• **WHAT THE TASK REQUIRES**:
List each line of the data that holds the string "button".

• **DATA SEGMENT**:
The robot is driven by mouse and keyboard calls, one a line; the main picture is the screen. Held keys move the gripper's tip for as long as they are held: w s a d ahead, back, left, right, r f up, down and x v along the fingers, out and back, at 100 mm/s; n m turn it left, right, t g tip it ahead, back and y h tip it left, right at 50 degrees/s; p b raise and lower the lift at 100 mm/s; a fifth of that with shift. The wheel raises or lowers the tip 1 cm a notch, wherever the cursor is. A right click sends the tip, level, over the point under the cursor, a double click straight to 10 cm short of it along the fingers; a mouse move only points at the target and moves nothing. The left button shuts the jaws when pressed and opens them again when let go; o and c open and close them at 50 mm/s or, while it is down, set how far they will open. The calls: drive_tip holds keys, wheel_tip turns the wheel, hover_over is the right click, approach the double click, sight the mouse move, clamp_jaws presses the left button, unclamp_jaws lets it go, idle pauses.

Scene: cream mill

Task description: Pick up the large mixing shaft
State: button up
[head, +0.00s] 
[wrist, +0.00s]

• **ANSWER FOR THE TASK**:
The robot is driven by mouse and keyboard calls, one a line; the main picture is the screen. Held keys move the gripper's tip for as long as they are held: w s a d ahead, back, left, right, r f up, down and x v along the fingers, out and back, at 100 mm/s; n m turn it left, right, t g tip it ahead, back and y h tip it left, right at 50 degrees/s; p b raise and lower the lift at 100 mm/s; a fifth of that with shift. The wheel raises or lowers the tip 1 cm a notch, wherever the cursor is. A right click sends the tip, level, over the point under the cursor, a double click straight to 10 cm short of it along the fingers; a mouse move only points at the target and moves nothing. The left button shuts the jaws when pressed and opens them again when let go; o and c open and close them at 50 mm/s or, while it is down, set how far they will open. The calls: drive_tip holds keys, wheel_tip turns the wheel, hover_over is the right click, approach the double click, sight the mouse move, clamp_jaws presses the left button, unclamp_jaws lets it go, idle pauses.
State: button up

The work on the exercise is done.